* [WHAT THE TASK REQUIRES]:
Work out how many lines in the entries contain the string "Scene", and give nothing but that number.

* [SUPPLIED ENTRIES]:
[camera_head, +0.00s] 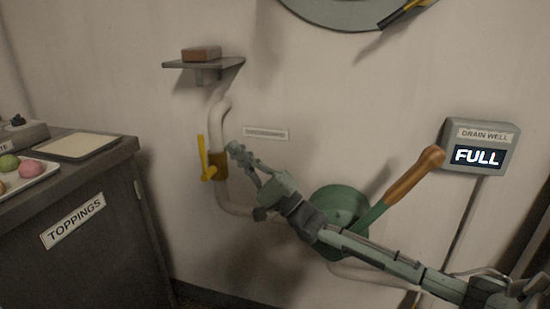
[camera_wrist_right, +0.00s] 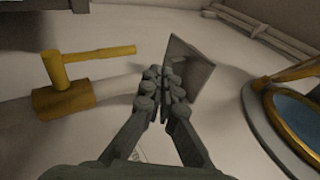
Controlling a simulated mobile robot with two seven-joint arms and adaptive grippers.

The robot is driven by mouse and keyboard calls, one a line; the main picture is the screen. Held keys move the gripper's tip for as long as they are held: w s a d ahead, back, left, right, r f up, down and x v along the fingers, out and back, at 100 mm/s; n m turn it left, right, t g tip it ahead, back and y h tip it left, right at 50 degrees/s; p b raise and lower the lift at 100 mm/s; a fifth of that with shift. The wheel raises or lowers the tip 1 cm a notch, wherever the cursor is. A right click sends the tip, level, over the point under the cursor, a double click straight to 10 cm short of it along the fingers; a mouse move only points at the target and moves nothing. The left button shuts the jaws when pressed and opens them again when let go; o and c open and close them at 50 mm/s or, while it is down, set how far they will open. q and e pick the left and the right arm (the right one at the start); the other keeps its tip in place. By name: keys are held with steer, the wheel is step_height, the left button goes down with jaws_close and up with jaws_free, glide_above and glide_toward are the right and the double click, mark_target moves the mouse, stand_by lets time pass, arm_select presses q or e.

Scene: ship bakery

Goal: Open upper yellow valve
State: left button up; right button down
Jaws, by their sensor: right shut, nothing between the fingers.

* * *

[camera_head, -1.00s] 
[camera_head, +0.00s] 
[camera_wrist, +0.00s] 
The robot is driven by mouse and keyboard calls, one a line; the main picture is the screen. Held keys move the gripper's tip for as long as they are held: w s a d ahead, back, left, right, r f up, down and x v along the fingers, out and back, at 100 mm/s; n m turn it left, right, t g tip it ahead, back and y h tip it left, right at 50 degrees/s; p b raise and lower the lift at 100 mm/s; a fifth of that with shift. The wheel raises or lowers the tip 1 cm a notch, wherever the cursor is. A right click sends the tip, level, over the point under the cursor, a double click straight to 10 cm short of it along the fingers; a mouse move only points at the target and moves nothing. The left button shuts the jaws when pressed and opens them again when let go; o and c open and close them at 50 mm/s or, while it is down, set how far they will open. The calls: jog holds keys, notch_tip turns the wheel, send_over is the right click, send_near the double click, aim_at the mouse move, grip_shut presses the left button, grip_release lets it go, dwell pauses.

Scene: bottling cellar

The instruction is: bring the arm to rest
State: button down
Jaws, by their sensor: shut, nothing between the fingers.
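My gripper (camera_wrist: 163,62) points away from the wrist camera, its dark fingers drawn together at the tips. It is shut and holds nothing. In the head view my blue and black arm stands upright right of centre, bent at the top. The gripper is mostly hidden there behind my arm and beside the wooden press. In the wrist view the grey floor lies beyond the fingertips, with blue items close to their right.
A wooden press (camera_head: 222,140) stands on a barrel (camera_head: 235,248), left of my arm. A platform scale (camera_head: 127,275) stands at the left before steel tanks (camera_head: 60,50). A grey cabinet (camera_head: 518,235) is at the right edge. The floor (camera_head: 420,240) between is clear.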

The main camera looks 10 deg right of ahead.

---

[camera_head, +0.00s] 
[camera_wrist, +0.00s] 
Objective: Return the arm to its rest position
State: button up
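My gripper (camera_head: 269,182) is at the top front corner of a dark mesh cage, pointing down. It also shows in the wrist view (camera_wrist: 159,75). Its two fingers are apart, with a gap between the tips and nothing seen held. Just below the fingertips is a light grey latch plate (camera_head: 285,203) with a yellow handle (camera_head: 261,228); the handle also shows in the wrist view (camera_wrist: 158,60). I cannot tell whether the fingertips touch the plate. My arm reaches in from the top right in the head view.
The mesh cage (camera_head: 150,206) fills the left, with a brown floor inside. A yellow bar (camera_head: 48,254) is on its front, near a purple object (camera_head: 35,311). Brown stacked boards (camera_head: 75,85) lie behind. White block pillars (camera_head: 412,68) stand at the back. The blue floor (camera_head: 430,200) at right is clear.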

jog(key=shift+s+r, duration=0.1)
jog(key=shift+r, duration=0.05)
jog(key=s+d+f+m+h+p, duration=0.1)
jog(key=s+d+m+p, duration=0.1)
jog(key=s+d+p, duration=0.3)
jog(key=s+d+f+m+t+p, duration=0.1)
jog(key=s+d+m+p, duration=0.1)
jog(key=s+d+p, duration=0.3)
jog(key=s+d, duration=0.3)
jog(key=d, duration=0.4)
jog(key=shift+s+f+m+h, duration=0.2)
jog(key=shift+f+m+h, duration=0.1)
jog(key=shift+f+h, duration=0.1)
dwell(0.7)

* [WRITTEN ANSWER]:
2